Using the entries shown below, output the line containing "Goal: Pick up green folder", the line containing "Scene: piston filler", and every line between them, exactly. Pictures are omitted.

- - - -

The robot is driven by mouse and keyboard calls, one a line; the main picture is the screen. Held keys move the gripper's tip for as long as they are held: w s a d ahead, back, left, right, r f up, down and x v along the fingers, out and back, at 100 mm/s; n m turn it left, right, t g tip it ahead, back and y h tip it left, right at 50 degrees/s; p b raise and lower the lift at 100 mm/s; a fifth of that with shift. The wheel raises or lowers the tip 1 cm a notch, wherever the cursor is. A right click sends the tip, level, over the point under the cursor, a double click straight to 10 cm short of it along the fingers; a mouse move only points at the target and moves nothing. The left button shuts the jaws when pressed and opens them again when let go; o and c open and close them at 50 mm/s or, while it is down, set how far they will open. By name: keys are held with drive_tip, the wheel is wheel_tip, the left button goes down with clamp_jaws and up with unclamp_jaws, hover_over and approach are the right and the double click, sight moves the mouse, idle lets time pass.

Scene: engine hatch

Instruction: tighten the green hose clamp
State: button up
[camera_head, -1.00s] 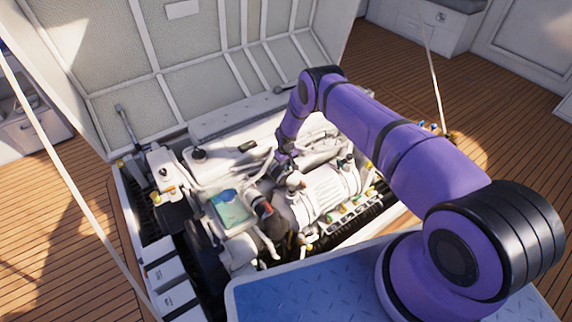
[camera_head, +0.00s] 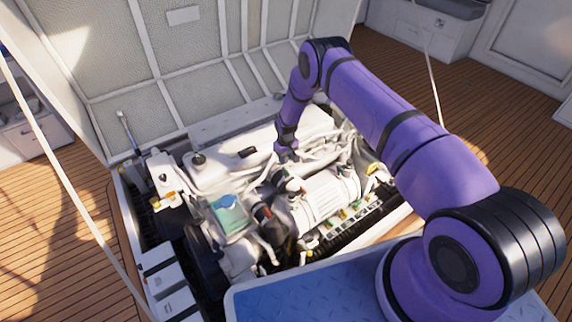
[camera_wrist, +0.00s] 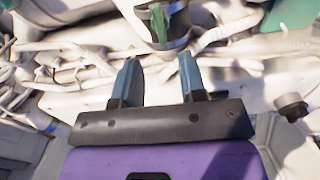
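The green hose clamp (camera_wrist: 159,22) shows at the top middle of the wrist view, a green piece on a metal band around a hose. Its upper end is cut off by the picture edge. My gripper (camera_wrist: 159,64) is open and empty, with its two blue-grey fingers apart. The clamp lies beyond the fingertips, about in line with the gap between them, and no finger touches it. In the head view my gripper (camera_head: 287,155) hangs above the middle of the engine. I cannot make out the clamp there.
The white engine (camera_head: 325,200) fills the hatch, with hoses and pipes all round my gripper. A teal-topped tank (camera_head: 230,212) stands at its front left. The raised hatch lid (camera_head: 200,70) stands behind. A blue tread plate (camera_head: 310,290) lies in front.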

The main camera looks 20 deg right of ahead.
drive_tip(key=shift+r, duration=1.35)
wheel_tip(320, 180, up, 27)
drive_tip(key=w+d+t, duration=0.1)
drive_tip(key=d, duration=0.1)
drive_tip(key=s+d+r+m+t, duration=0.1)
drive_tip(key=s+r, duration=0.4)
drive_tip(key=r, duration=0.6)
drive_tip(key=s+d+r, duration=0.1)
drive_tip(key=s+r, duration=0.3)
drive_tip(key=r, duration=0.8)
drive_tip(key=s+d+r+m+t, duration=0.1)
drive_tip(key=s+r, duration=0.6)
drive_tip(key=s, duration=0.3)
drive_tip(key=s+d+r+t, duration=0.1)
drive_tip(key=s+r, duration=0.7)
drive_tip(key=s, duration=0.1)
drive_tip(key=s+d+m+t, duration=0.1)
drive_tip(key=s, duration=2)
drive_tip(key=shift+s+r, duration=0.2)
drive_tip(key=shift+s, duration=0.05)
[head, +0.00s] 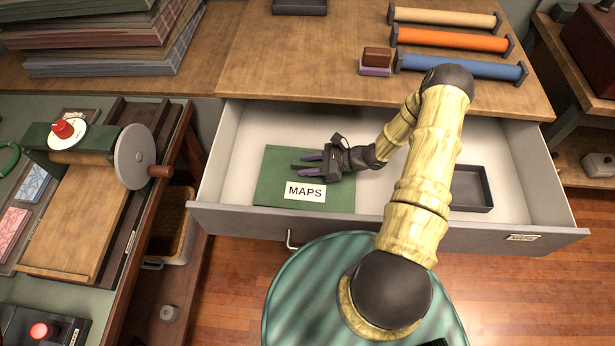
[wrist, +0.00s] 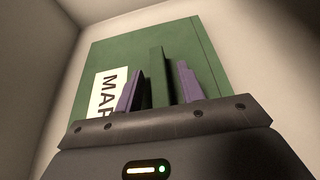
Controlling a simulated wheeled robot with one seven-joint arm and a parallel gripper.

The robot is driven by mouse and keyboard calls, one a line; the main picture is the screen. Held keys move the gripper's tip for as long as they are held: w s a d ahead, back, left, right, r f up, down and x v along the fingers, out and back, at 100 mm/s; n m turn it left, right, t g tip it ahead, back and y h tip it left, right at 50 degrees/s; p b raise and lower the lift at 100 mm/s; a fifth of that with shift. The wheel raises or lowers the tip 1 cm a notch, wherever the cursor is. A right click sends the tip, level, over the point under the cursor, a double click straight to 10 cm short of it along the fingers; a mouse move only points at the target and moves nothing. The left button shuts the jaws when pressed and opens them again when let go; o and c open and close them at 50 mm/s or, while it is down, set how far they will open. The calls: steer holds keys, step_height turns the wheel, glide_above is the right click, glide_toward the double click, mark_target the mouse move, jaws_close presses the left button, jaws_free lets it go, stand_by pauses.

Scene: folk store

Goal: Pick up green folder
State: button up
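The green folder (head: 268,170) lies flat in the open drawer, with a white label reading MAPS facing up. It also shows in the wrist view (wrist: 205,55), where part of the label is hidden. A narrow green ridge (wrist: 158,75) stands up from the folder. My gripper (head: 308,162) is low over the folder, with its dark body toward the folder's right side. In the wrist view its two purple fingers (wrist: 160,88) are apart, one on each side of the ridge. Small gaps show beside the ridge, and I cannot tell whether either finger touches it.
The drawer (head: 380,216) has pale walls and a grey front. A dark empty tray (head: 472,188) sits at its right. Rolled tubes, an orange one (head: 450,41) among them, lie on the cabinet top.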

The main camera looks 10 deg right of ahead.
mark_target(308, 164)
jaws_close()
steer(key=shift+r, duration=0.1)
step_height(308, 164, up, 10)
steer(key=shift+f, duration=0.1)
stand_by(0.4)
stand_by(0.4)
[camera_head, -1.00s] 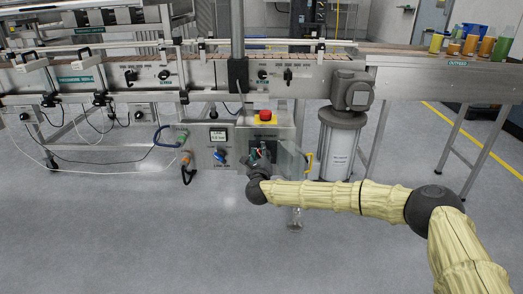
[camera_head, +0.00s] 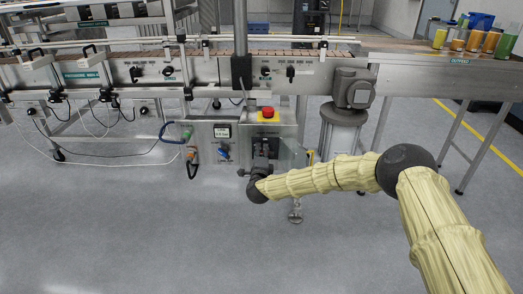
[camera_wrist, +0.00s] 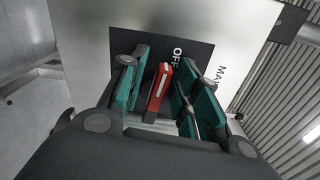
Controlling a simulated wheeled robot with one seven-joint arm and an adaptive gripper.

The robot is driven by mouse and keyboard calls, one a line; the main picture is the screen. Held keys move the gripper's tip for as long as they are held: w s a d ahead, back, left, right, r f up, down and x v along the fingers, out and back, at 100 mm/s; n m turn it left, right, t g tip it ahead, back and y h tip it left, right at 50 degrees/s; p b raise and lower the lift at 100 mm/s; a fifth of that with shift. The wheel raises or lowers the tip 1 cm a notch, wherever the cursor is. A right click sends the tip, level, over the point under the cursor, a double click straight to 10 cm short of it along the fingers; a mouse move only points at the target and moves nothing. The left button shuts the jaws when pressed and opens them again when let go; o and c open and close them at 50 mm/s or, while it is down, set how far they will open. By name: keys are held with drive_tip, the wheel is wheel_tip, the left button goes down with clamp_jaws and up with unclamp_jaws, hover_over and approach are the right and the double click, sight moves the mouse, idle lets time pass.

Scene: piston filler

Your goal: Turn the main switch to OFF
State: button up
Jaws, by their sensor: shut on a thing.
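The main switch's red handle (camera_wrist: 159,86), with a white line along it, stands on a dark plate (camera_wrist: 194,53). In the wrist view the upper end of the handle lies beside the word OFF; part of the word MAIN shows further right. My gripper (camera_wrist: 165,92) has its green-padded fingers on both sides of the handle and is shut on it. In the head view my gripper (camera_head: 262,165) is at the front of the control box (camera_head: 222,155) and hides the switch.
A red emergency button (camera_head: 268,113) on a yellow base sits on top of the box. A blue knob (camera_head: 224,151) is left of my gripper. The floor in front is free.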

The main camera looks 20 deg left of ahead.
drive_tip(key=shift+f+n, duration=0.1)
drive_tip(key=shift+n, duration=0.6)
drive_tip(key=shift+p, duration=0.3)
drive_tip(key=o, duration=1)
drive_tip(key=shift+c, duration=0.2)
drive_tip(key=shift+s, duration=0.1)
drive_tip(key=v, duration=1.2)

- - - -

**COMPLETE OUTPUT:**
Goal: Pick up green folder
State: button up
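The green folder (head: 268,170) lies flat in the open drawer, with a white label reading MAPS facing up. It also shows in the wrist view (wrist: 205,55), where part of the label is hidden. A narrow green ridge (wrist: 158,75) stands up from the folder. My gripper (head: 308,162) is low over the folder, with its dark body toward the folder's right side. In the wrist view its two purple fingers (wrist: 160,88) are apart, one on each side of the ridge. Small gaps show beside the ridge, and I cannot tell whether either finger touches it.
The drawer (head: 380,216) has pale walls and a grey front. A dark empty tray (head: 472,188) sits at its right. Rolled tubes, an orange one (head: 450,41) among them, lie on the cabinet top.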

The main camera looks 10 deg right of ahead.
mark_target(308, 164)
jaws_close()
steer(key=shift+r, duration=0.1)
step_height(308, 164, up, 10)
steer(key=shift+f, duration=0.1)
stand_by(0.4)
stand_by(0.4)
[camera_head, -1.00s] 
[camera_head, +0.00s] 
[camera_wrist, +0.00s] 
Controlling a simulated wheeled robot with one seven-joint arm and an adaptive gripper.

The robot is driven by mouse and keyboard calls, one a line; the main picture is the screen. Held keys move the gripper's tip for as long as they are held: w s a d ahead, back, left, right, r f up, down and x v along the fingers, out and back, at 100 mm/s; n m turn it left, right, t g tip it ahead, back and y h tip it left, right at 50 degrees/s; p b raise and lower the lift at 100 mm/s; a fifth of that with shift. The wheel raises or lowers the tip 1 cm a notch, wherever the cursor is. A right click sends the tip, level, over the point under the cursor, a double click straight to 10 cm short of it along the fingers; a mouse move only points at the target and moves nothing. The left button shuts the jaws when pressed and opens them again when let go; o and c open and close them at 50 mm/s or, while it is down, set how far they will open. By name: keys are held with drive_tip, the wheel is wheel_tip, the left button goes down with clamp_jaws and up with unclamp_jaws, hover_over and approach are the right and the double click, sight moves the mouse, idle lets time pass.

Scene: piston filler

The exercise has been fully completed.